Problem requirements » Nothing but the lines from the one containing "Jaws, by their" to the end of the data should be returned, each exactly as written.
─── Data section
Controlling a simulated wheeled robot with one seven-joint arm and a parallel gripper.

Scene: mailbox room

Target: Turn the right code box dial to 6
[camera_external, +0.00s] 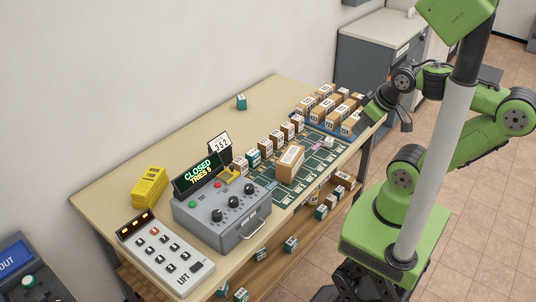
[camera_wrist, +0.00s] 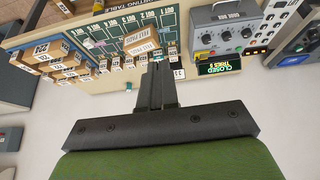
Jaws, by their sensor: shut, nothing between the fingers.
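The grey code box (camera_external: 222,212) stands on the table with three black dials in a row. The right dial (camera_external: 247,188) is at the end nearest the boxes; its setting is too small to read. A display (camera_external: 198,173) behind the dials reads CLOSED with a tries count. The box also shows at the upper right of the wrist view (camera_wrist: 224,52), upside down. My gripper (camera_wrist: 158,66) is shut and empty, its fingers together, above the table and well away from the dial. In the external view my gripper (camera_external: 371,112) is at the far right end of the table, partly hidden.
A LIFT keypad (camera_external: 168,255) stands beside the code box, with a yellow stack (camera_external: 149,186) behind. A number card (camera_external: 219,146), a row of small boxes and a larger carton (camera_external: 290,163) stand on the other side. A blue tray (camera_external: 318,127) of boxes is near my gripper.
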──────
Result of the exercise »
Jaws, by their sensor: shut, nothing between the fingers.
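The grey code box (camera_external: 222,212) stands on the table with three black dials in a row. The right dial (camera_external: 247,188) is at the end nearest the boxes; its setting is too small to read. A display (camera_external: 198,173) behind the dials reads CLOSED with a tries count. The box also shows at the upper right of the wrist view (camera_wrist: 224,52), upside down. My gripper (camera_wrist: 158,66) is shut and empty, its fingers together, above the table and well away from the dial. In the external view my gripper (camera_external: 371,112) is at the far right end of the table, partly hidden.
A LIFT keypad (camera_external: 168,255) stands beside the code box, with a yellow stack (camera_external: 149,186) behind. A number card (camera_external: 219,146), a row of small boxes and a larger carton (camera_external: 290,163) stand on the other side. A blue tray (camera_external: 318,127) of boxes is near my gripper.

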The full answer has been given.